Note: Due to restrictions within iOS, it is not possible to link to files directly on iOS. You can, however, link to data within specific applications if they support internal linking (e.g. using x-callback-urls).
Each item can have one attached or linked image that is considered the primary image associated with that item. This image will be shown in the Inspector, and depending on your view settings, may also be visible as part of the item card in the Timeline, Narrative, and Mindmap views also.
Further attachments or links, including additional images, can also be associated with the item and opened and viewed externally.
Modifying Images, Attachments and Links
An item's image, attachments and links are all set in the Attachments tab in the Item Inspector.
Setting the Primary Image
An item’s primary image can be an attachment or a link. When you attach an image, it is embedded into the timeline file.
Use the Attach image and Link to image buttons to set the image for the selected item(s).
When clicking Attach image, an Open Dialog window will allow you to choose a file from your computer to embed into the timeline file.
When clicking on Link to image, you can choose to type or paste a website URL, or click on the Browse button to link to a file on your computer (without embedding it into the timeline file).
In addition to the primary image, other files (including additional images) can be added to the file as attachments.
To add an attachment to an item, click on the add icon ( ) alongside the Attachments label, and then use the Open Dialog to select the file. This file will be embedded into the timeline file.
Once a file is attached, clicking on the filename will open the file in an appropriate external application (as determined by your operating system). The opened file is a copy of the attachment, not the original, so you cannot edit the attached file directly. You would instead have to delete the original attachment and add a new one.
Website and File Links
To add a new link to an item, click on the add icon ( ) alongside the Links label, and then either type in a website link or use the Browse button to link to a file on your computer (without embedding it into the timeline file).
Once a link is added, clicking on the link will open it in an appropriate browser or external application (as determined by your operating system).
Switching between Absolute and Relative Paths
Links to local external files (such as other files on your computer) can be stored as either absolute or relative paths. This setting is configured per-timeline file rather than per-link, so all of the links within the same file will use the same option.
Links within new timeline files are always stored as absolute paths by default. Once the timeline file has been saved for the first time, you can switch to using relative paths instead by choosing Convert Links To... Relative Paths under the File menu.
Once this setting is changed, all existing paths are converted to the new format, and this format will be used for any new links that are added to the file in future.
If you only intend to work on a single computer and will be linking to files spread throughout different folders across your computer, then storing links using absolute paths is the best approach.

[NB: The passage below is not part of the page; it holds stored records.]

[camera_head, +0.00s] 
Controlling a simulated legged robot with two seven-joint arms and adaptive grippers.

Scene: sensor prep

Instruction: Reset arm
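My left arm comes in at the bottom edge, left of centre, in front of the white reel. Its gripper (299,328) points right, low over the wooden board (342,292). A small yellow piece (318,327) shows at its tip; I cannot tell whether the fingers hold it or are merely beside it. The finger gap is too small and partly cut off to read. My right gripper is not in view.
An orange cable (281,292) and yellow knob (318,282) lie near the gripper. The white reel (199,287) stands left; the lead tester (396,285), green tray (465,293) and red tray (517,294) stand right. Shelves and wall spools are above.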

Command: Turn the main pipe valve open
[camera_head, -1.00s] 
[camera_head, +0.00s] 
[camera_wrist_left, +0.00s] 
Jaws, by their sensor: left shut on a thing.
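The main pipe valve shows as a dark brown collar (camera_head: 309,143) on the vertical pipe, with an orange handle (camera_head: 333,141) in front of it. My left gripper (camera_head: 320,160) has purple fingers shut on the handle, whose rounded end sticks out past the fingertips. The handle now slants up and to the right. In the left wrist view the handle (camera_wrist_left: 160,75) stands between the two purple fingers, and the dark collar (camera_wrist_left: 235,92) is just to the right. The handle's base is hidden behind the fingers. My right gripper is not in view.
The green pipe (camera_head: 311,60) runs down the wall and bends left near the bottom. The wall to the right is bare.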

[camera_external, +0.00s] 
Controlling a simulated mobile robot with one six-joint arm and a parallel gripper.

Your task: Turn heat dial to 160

If, however, you want your timeline to be portable across multiple computers, then storing local links using relative paths is the better option, as this will allow Aeon Timeline to locate the correct linked files as long as you copy a consistent folder structure across the computers.
Further information on Absolute vs Relative Paths
Although you are unlikely to type a local file path directly, it may help to understand how these two methods work to help you decide which is best for you, so the following sections provide more information on how absolute and relative paths differ.

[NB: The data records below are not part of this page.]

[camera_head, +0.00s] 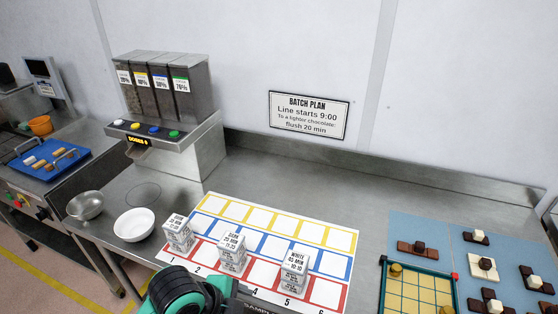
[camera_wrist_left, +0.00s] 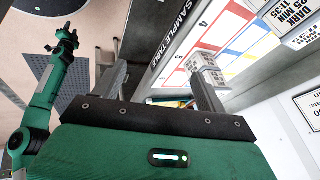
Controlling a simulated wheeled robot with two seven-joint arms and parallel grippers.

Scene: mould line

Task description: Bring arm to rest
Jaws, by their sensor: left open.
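My left gripper (camera_wrist_left: 163,78) is open in the left wrist view, its two grey fingers wide apart with nothing held between them. Beyond the fingers is the edge of the sample table, with its coloured grid (camera_wrist_left: 208,38) and a white labelled block (camera_wrist_left: 207,72). In the head view, a green and black part of my arm (camera_head: 185,290) shows at the bottom centre, low over the front edge; no gripper shows there. At the left of the wrist view is a green arm, seemingly my right one, with a dark gripper (camera_wrist_left: 66,38) too small to read.
Three white labelled blocks (camera_head: 178,232) (camera_head: 232,254) (camera_head: 295,264) stand on the grid mat (camera_head: 343,240). A white bowl (camera_head: 134,224), a metal bowl (camera_head: 86,205) and a dispenser (camera_head: 165,85) are at left. A yellow gridded tray (camera_head: 420,290) and chocolates on blue mats (camera_head: 405,226) are at right.

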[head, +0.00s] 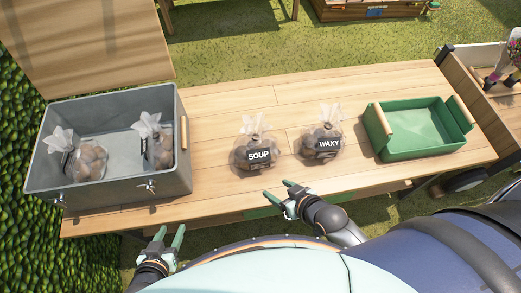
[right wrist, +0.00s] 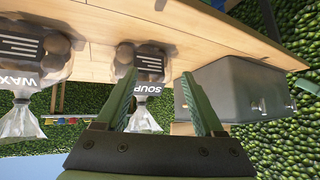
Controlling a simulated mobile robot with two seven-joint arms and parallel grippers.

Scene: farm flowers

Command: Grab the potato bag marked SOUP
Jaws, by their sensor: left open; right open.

Absolute paths specify the exact and entire location where a file is stored.
- On Windows, an absolute path will start by specifying a drive, such as:
- On Mac, an absolute path will start with a slash (/) and contain the entire path from your computer drive, such as:
As can be seen, the absolute path may contain some folders such as User folders that typically remain hidden from the user’s view inside Finder (Mac) or Windows Explorer. This makes absolute paths less portable, as they often include names from user accounts etc. that will differ from machine to machine.
Relative paths instead store the path from one file to another, in our case from the timeline file to the external file you are linking to. To do this, the special sequences ./ and ../ are used to refer to the current directory and the parent directory respectively. It is therefore typical that a relative path would start with one of those two sequences.
To provide concrete examples, assuming the files are stored in the same location referred to in the absolute paths above:
- A file adjacent to the timeline file(inside the MyProject folder) could be referenced as ./photo.png
- A file in a sub-folder within the MyProject folder could be referenced as ./images/photo.png
- A file in a separate folder Different Project next to the My Project folder could be referenced as ../DifferentProject/photo.png
As these paths do not contain references to user accounts or absolute folder paths, the linked files can be located as long as the relevant folders are preserved within the same relative position.
For instance, using the first two examples above, the links would work correctly so long as you copied the entire MyProject folder (and sub-folders) to a new location (including a different computer).